- [INSTRUCTIONS FOR THE TASK]:
From the listing below, copy only the lines running from the line that contains "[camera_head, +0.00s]" to the line that contains "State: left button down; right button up", both included.
-- BEGIN --
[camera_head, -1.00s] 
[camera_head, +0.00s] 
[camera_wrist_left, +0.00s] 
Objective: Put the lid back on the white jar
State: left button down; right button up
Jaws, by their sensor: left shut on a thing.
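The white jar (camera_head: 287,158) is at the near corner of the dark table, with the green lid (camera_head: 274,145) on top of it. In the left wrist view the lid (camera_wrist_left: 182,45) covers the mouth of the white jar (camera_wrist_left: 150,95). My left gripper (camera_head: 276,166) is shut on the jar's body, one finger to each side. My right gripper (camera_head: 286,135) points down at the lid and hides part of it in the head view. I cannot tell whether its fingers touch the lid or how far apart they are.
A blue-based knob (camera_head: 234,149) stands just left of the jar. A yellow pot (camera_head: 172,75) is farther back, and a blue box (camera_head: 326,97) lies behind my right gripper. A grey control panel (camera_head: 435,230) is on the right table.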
-- END --
- [ANSWER BELOW]:
[camera_head, +0.00s] 
[camera_wrist_left, +0.00s] 
Objective: Put the lid back on the white jar
State: left button down; right button up

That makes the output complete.